# [Prompt]
Provide again, from the entries below, every line from the one containing "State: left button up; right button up" through the one containing "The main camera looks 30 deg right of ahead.", exactly as written, and no other line.
## start
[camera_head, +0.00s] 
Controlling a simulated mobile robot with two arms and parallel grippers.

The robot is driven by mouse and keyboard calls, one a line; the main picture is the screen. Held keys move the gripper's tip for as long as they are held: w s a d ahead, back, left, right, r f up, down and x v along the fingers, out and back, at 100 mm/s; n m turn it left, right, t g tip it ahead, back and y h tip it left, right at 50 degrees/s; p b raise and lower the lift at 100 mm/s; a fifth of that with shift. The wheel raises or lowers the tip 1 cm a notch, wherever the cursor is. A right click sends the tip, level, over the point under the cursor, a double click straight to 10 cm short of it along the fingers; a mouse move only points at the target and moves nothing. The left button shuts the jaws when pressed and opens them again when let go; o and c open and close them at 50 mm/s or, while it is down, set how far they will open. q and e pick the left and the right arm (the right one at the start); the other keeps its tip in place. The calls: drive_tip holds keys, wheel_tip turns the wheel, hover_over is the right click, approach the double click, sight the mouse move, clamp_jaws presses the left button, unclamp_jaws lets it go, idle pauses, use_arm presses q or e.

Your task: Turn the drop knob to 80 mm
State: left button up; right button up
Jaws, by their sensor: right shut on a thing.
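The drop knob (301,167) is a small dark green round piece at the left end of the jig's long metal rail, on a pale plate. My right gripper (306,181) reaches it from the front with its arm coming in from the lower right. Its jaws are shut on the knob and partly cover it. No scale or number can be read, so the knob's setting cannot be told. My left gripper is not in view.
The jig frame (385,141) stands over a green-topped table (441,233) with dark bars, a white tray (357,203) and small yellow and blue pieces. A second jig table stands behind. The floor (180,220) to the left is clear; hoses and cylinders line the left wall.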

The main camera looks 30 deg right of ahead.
## end
## start
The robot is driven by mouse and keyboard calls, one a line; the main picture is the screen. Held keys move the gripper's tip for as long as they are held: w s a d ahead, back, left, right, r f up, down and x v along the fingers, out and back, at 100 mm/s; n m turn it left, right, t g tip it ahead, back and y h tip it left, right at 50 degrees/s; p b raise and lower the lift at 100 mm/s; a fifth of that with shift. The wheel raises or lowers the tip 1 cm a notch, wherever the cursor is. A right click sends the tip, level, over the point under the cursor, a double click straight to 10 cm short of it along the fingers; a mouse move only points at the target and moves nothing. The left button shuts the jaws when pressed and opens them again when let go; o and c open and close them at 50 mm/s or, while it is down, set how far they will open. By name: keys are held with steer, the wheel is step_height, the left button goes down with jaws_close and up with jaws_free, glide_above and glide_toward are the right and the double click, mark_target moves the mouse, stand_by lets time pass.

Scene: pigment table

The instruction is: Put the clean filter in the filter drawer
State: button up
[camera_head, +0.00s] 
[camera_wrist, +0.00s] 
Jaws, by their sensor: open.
## end
# [Solution to this exercise]
State: left button up; right button up
Jaws, by their sensor: right shut on a thing.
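The drop knob (301,167) is a small dark green round piece at the left end of the jig's long metal rail, on a pale plate. My right gripper (306,181) reaches it from the front with its arm coming in from the lower right. Its jaws are shut on the knob and partly cover it. No scale or number can be read, so the knob's setting cannot be told. My left gripper is not in view.
The jig frame (385,141) stands over a green-topped table (441,233) with dark bars, a white tray (357,203) and small yellow and blue pieces. A second jig table stands behind. The floor (180,220) to the left is clear; hoses and cylinders line the left wall.

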The main camera looks 30 deg right of ahead.

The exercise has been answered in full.